独立自尊 奥の細道
五月雨の降り残してや光り堂
中尊寺金色堂訪れた方も多いと思います。訪れたことのない方はこの白い建物は何だろうと思うかもしれません。この建物はコンクリートで出来た覆い堂あるいは鞘堂と呼ばれるものです。
この覆い堂の中に金色堂の本体があります。阿弥陀如来を中心に据え極楽浄土の世界を表現しています。さてこの建物は1124年藤原清衡によって建立されましたが、使われているほとんどの部材が当時のままの木造建築です。
金ぴかの建物としては金閣寺が有名ですが、金閣寺は昭和に焼け落ちて建て替えられています。この建物も何度か改修されてきましたが、ほぼ芭蕉が観たものと同じです。
ところで、先ほど覆い堂の写真を見て頂きましたが外からは覆い堂の姿しか見ることは出来ません。このコンクリートの建物は1965年の改修の際建てられたのですが、驚いたことに鎌倉時代に作られた覆い堂も当時の姿で移築されています。
想像図ですが、芭蕉訪れた時は、移築前の木像の覆い堂でした。
ここから本題の「五月雨の降り残してや光り堂」についてです。ほとんどの解釈では金色堂が風雨にさらされても輝きを失わないのは、五月雨が降り残ったためだ、となっています。五月雨とはあらゆるものを腐らせる存在で腐らないのは、五月雨にあたらなかったからと解釈されているようですが、これまで述べたようにそもそも金色堂は木造の覆堂で覆われていました。
しかも、これまで直に風雨にさらされて続けて来た木造の覆い堂も、創建当時のままの姿で残っています。
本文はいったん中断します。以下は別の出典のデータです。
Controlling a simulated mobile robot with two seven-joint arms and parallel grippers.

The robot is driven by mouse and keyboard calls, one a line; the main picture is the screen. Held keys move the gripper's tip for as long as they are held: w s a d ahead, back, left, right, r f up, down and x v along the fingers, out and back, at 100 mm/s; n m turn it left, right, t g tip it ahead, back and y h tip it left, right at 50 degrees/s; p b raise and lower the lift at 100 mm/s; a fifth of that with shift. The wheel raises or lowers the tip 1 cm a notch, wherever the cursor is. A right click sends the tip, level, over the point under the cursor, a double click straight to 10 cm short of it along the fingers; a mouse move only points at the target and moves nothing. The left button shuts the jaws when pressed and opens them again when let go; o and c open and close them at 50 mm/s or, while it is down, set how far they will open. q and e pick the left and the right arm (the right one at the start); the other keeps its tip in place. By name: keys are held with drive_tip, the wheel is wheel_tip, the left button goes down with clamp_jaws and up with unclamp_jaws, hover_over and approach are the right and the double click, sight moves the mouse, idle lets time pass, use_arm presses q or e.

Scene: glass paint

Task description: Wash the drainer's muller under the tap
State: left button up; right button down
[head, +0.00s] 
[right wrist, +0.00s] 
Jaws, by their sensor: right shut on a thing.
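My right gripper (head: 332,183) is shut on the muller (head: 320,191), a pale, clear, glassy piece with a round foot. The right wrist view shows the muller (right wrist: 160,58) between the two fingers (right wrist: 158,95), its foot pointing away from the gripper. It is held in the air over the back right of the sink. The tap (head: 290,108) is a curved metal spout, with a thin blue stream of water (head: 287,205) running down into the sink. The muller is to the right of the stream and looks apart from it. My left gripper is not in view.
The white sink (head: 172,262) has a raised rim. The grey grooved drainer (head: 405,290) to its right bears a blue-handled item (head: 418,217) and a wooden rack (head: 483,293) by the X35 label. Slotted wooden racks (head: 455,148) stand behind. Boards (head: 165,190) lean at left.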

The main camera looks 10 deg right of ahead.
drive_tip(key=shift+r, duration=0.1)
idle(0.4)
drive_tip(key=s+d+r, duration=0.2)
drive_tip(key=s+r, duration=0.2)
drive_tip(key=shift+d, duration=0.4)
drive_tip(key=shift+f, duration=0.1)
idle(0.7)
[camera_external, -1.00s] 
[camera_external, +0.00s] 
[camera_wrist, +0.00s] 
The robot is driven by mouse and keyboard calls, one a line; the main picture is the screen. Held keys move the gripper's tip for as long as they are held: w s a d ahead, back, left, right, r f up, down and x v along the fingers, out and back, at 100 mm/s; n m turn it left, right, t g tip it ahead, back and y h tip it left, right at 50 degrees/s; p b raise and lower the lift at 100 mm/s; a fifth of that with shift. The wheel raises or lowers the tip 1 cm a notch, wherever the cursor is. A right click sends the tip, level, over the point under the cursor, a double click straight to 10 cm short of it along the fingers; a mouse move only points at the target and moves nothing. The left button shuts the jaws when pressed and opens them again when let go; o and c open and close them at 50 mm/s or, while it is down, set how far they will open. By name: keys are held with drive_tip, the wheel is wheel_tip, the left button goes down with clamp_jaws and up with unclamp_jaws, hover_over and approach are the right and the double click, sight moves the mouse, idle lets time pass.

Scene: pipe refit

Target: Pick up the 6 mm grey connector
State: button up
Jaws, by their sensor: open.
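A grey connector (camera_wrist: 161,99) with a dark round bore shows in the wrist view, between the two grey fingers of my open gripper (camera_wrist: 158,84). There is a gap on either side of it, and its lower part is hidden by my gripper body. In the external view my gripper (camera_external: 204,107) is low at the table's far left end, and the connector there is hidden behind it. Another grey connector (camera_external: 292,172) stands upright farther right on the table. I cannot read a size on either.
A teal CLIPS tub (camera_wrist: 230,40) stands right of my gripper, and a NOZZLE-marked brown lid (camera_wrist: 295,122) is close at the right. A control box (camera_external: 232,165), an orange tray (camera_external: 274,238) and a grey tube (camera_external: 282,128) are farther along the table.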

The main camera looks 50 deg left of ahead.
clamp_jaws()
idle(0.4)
また、金色堂は金箔張りで湿気に弱いとの捉え方もあるようですが、そもそも金箔は漆を塗った後、漆が乾かないうちにその上から貼られるものです、つまり漆が金箔の接着剤代わりになるのですが、ということは金箔の下は総漆塗になっているということです。漆塗りといえば無垢の木材に比べれば食器に使われるほど水には強いはずで、その上に錆びることない金箔が貼られているのですから、防水加工技術を結集させたような建物です。とわいえ外気にさらされ芭蕉が訪れた時はすでに500年の歳月が流れています。屋内であっても装飾の様子は痛みが進んでいたかもしれません。ですが、そのことをもって五月雨が金色堂を腐らせることを芭蕉が心配したという解釈は私にとって納得しがたいものがあります。
さて私にとってこの句にはもう一つ疑問に思うところがあります。それは光り堂という表現です。芭蕉は何故金色堂とせずあえて馴染みの少ない光り堂としたのでしょうか、つまり光り堂とする場合と金色堂とする場合ではイメージを伝える情報量が全く違ってきます。
例えば目に見える光は七色ありますが、光り堂とされると光についての情報が少ないために、どんな色の光だろうということになり情報を伝える力はむしろ弱まります。
このようなことから類推すると正岡子規には悪いのですが芭蕉はものごとの見たままを俳句で表現しようとしていなかったのではないかと思う様になりました。つまり、写生という表現に重きを置いていなかったのではないかということです。
では、ここからこの句の私の勝手な解釈になります。
そもそもこの金色堂に祭られているのは奥州藤原氏3代のミイラで、そこに泰衡の首も加わります。まずは中心に中尊寺を建立した清衡、基衡、義経を庇護した秀衡です。つまり一度は頼朝に滅ぼされた、奥州藤原氏の4代に渡る一族の威光が五月雨のようにしとしとと断続的ではあるにせよこの中尊寺金色堂から後世に伝えられているのではないでしょうか。
そのような観点から、降り残してやの解釈は止むの未然形と打消しの助動詞によって五月雨が何処までも残ってほしいという願望と解釈できれば五月雨の表現こそ奥州藤原氏の栄華の伝承を表し、その輝きについて金色堂を光堂と呼ぶことによって暗示しているのではないかというものです。